EXTRACTED RECORDS
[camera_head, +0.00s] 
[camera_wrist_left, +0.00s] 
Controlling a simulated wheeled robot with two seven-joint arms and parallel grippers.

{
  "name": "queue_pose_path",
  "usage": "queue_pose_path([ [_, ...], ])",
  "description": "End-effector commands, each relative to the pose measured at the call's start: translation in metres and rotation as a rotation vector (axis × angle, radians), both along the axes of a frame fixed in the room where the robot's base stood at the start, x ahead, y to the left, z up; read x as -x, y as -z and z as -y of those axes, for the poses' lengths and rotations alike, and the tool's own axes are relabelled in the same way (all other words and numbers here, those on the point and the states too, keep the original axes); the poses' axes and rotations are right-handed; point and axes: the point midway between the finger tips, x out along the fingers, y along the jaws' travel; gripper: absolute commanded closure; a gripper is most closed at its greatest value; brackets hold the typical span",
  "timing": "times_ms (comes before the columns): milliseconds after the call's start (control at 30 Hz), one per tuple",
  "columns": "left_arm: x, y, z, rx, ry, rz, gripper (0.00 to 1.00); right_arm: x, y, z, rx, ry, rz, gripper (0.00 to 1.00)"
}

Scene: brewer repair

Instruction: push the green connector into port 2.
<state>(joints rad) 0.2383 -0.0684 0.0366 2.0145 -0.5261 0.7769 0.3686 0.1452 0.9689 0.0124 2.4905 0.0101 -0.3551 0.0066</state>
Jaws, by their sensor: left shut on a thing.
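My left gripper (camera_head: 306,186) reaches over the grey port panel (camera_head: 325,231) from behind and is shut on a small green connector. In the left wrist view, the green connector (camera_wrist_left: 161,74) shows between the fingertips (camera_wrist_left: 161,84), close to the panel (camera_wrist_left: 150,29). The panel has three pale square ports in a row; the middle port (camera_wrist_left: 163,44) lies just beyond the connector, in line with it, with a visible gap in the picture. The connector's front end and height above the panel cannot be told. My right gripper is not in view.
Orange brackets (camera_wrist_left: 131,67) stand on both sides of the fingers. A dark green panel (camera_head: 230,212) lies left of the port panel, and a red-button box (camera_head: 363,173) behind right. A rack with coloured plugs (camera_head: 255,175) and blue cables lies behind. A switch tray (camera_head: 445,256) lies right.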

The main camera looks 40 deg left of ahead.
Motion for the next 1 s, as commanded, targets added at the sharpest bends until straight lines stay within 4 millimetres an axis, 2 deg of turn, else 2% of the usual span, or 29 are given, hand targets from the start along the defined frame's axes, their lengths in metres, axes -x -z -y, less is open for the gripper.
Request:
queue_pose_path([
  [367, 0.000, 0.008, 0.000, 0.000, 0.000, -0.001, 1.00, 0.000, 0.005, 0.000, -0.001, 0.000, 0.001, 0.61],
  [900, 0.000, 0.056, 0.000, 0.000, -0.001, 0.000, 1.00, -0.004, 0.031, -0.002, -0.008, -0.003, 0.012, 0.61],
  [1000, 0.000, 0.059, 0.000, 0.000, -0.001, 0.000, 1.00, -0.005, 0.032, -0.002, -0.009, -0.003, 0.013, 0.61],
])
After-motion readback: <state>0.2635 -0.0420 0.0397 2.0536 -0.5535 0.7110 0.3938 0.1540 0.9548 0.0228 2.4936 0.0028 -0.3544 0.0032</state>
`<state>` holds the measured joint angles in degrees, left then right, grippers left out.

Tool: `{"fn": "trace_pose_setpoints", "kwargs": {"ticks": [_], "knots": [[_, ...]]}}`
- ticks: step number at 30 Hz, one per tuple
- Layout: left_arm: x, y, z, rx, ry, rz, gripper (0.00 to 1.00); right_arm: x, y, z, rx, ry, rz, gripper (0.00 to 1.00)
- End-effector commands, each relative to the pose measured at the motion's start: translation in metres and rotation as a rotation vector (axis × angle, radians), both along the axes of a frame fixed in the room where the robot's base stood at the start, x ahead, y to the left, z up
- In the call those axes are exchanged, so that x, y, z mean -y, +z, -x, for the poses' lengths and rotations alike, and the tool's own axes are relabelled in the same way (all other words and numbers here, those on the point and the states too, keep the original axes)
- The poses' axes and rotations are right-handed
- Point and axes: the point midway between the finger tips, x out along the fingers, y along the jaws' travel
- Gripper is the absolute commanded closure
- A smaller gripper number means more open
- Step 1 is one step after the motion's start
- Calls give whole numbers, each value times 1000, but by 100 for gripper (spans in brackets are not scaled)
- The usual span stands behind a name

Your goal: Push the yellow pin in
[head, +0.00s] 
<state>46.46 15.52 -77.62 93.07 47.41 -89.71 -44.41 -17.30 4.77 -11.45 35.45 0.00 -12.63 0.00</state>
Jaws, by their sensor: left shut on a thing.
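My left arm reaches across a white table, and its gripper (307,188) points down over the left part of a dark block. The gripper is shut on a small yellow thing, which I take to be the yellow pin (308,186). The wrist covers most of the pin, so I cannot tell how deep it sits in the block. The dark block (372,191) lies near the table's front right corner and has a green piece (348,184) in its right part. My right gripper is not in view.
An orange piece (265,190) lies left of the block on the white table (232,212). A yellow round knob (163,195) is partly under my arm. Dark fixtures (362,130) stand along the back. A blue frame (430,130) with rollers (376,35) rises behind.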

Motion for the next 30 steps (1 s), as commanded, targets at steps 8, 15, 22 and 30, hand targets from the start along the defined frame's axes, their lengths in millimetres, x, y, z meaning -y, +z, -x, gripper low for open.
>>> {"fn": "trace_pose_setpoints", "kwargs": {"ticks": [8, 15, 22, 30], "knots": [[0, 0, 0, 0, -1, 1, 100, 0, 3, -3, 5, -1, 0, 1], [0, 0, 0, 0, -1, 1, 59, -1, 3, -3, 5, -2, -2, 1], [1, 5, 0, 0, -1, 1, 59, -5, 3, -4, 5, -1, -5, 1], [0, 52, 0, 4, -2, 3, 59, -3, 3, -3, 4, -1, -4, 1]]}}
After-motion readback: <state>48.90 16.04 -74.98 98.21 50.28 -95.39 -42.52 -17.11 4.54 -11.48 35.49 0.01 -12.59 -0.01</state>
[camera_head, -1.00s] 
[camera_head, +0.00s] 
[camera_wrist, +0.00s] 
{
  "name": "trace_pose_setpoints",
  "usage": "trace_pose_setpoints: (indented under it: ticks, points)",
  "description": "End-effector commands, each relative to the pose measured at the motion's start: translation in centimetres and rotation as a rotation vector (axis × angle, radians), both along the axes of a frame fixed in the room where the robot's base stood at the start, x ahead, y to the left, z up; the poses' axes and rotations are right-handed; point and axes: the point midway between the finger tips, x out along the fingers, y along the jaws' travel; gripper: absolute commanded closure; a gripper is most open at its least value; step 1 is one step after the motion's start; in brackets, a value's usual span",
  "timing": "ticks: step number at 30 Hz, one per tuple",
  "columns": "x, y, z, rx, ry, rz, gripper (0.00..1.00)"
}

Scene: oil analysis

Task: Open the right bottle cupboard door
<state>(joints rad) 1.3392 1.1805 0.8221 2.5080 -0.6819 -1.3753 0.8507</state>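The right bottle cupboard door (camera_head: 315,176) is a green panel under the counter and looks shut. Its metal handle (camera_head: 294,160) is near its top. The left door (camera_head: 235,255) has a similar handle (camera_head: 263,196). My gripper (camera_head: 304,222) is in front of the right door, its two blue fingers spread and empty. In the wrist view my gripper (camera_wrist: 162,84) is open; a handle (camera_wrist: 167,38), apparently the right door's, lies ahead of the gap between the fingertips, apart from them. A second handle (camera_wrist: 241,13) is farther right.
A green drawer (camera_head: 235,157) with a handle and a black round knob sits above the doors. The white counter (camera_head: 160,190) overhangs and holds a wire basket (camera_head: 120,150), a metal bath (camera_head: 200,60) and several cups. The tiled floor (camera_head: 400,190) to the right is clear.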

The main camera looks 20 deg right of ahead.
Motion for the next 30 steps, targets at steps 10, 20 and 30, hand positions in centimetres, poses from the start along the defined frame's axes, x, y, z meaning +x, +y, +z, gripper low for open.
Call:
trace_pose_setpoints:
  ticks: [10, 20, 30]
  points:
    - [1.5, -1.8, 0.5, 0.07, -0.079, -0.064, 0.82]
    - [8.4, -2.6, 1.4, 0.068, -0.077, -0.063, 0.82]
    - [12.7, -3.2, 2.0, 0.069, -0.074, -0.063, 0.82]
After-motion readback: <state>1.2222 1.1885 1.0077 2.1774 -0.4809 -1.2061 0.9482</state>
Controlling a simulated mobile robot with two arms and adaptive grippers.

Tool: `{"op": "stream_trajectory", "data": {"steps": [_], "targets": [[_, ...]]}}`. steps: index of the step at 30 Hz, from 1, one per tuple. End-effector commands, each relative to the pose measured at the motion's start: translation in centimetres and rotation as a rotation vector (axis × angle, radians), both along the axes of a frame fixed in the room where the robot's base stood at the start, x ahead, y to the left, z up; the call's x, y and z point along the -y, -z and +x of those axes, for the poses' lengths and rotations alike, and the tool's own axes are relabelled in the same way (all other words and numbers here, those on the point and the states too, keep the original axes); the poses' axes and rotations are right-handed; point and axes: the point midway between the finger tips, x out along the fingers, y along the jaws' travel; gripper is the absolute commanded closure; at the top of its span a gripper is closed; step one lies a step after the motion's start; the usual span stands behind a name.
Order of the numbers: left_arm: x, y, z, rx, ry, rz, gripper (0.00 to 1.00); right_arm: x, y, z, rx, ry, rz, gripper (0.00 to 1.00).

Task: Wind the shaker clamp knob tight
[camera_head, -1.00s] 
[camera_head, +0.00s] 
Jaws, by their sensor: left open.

EXERCISE TASK
Within the material above, transcribe exactly the lines that run from the line holding "Task: Open the right bottle cupboard door" through the line holding "Motion for the next 30 steps, targets".

SOLUTION
Task: Open the right bottle cupboard door
<state>(joints rad) 1.3392 1.1805 0.8221 2.5080 -0.6819 -1.3753 0.8507</state>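The right bottle cupboard door (camera_head: 315,176) is a green panel under the counter and looks shut. Its metal handle (camera_head: 294,160) is near its top. The left door (camera_head: 235,255) has a similar handle (camera_head: 263,196). My gripper (camera_head: 304,222) is in front of the right door, its two blue fingers spread and empty. In the wrist view my gripper (camera_wrist: 162,84) is open; a handle (camera_wrist: 167,38), apparently the right door's, lies ahead of the gap between the fingertips, apart from them. A second handle (camera_wrist: 241,13) is farther right.
A green drawer (camera_head: 235,157) with a handle and a black round knob sits above the doors. The white counter (camera_head: 160,190) overhangs and holds a wire basket (camera_head: 120,150), a metal bath (camera_head: 200,60) and several cups. The tiled floor (camera_head: 400,190) to the right is clear.

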The main camera looks 20 deg right of ahead.
Motion for the next 30 steps, targets at steps 10, 20 and 30, hand positions in centimetres, poses from the start along the defined frame's axes, x, y, z meaning +x, +y, +z, gripper low for open.

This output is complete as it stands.